What happened is not quite what had been alleged in Magill: a £14 million "settlement" for the taxes unpaid between 1986 and 1990. It is, in fact, much worse. There was no thorough examination of how much tax was owed for those years, let alone an agreement that AIB would pay a certain sum for that period. The sleeping dog of systematic crime was allowed to lie.

The now infamous £14 million is not a payment of the back taxes, merely the extra DIRT raised from AIB by applying stricter procedures in 1991 and 1992. As to the years between 1986 and 1990, both sides agree that, in the words of Dermot Quigley, "We could not put a figure on the amounts as we had no access to the true scale of bogus non-resident accounts".

It is now clear that neither the Revenue nor the AIB made any serious attempt to find out how many bogus accounts there were in those years and how much money was held in them. In effect, the tax was not "written off", merely ignored. The attitude of the Revenue was that if it happened to discover individual cases of bogus accounts, payment for them could be "negotiated . . . without penalty and without publication". But it was not about to go looking for them.

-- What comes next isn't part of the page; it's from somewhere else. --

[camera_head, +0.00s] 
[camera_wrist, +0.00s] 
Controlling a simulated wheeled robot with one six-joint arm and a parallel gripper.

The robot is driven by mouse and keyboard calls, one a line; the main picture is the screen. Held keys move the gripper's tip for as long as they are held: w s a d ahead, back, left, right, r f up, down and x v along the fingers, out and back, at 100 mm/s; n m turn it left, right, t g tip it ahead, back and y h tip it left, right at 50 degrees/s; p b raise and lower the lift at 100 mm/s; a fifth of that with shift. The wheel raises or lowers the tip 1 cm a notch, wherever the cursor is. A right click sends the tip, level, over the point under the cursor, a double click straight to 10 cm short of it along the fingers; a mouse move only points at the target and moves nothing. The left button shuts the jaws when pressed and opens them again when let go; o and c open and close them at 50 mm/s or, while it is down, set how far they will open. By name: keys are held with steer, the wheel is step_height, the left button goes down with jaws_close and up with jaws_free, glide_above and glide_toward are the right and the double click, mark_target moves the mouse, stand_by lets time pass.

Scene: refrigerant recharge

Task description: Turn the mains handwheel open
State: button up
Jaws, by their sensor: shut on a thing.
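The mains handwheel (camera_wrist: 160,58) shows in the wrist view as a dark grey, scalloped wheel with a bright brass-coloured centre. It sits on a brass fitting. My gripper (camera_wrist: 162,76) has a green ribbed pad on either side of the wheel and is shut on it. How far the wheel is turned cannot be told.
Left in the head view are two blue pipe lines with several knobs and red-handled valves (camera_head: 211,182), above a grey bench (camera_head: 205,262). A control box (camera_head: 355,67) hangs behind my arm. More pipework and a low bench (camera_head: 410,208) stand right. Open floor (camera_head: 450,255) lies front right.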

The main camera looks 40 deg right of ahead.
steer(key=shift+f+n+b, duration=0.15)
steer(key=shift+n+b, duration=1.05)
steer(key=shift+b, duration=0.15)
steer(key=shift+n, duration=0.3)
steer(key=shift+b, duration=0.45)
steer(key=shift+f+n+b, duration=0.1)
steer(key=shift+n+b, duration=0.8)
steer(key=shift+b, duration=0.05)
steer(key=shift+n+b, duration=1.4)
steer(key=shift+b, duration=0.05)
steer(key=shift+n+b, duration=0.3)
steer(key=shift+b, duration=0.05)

Nor, it seems, was there any attempt to check that the new, tighter regime agreed by the banks in 1991 was actually being implemented. AIB undertook that every branch manager would certify to AIB management that, insofar as they were aware, all non-resident accounts were now genuine. In a tough-sounding letter reminding the bank of this agreement, Mr Mac Carthaigh warned that future offences "will give rise to prosecution of both the bank and the official involved".

Asked on Wednesday whether this threat was followed up, the chairman of the Revenue said that "I do not know what the specific follow-up was". There does not even seem to have been any attempt to check whether the branch managers were in fact certifying the accounts. Even knowing that AIB had colluded with large-scale tax evasion for five years, the Revenue continued to trust the bank to do the right thing.